Au-delà des chiffres relayés par l’Agence Reuters sur les intentions d’augmenter sa production, pas encore d’indicateur net sur l’impact de la crise sur les exportations de l’OCP. Les derniers chiffres disponibles sont ceux de l’Office des Changes, qui font état des exportations réalisées à fin janvier dernier. On apprend ainsi qu’en termes de volumes, ces ventes de phosphates et dérivés à l’étranger ont plus que doublé durant le premier mois de l’année en cours. Elles sont ainsi passées de 3,48 milliards de dirhams, en janvier 2021, à 7,79 milliards de dirhams à la même période en 2022.

Selon la note de l’Office des Changes, cette augmentation s’explique par la hausse de plus de 3 milliards de dirhams de la vente des engrais naturels et chimiques, notamment en raison de la hausse des prix de la tonne déjà perceptible dès le début de l’année. En effet, la tonne d’engrais se négocie selon les statistiques de l’Office des Changes, à plus de 7.000 dirhams, contre moins de 3.000 dirhams un an auparavant. De quoi contribuer à renforcer les performances du leader mondial d’exportation des phosphates.

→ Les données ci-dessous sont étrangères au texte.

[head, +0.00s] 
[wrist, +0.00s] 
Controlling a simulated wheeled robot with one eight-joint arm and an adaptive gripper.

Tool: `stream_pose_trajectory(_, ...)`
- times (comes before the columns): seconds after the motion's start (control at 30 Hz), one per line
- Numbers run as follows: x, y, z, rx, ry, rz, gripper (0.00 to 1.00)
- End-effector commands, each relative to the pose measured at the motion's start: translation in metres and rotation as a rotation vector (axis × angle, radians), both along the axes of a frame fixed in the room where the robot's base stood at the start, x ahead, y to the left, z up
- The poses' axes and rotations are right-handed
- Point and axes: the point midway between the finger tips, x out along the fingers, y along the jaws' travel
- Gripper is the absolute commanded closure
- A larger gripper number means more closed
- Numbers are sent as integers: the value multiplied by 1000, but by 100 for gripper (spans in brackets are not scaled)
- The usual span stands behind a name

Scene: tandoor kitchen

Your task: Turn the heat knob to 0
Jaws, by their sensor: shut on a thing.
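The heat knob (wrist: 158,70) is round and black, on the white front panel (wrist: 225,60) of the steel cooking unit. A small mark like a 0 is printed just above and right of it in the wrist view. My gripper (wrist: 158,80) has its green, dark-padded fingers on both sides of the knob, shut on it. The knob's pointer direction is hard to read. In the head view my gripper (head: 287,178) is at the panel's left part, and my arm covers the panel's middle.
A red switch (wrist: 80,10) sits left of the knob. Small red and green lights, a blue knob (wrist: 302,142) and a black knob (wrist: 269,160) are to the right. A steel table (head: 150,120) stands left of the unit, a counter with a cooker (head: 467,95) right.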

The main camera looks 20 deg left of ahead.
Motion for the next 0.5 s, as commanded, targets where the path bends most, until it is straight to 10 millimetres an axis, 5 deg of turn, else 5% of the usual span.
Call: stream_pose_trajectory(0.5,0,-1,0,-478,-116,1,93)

Pour rappel, l’OCP a réalisé un chiffre d’affaires de 84,3 milliards de dirhams pour l’ensemble de l’année 2021, en hausse de 50% sur un an et des investissements de l’ordre de 13,13 milliards, en croissance de 37% en glissement annuel. Cette performance a été favorisée par un bon quatrième trimestre 2021, durant lequel le chiffre d’affaires a atteint 26,65 milliards, soit un bond de 84% par rapport au même trimestre de l’année 2020.
 

3 questions à Idriss Lingé, Rédacteur en chef de l’Agence ECOFIN


« L’OCP doit développer une stratégie de domination à long terme »
 
Pour Idriss Lingé, Rédacteur en chef de l’Agence ECOFIN, l’OCP doit profiter de la crise actuelle pour consolider son leadership. Car le secteur va encore intéresser plus de monde et réveiller de nombreux appétits.

 
- Pensez-vous que cette crise ukrainienne est une bonne affaire pour des acteurs comme l’OCP ?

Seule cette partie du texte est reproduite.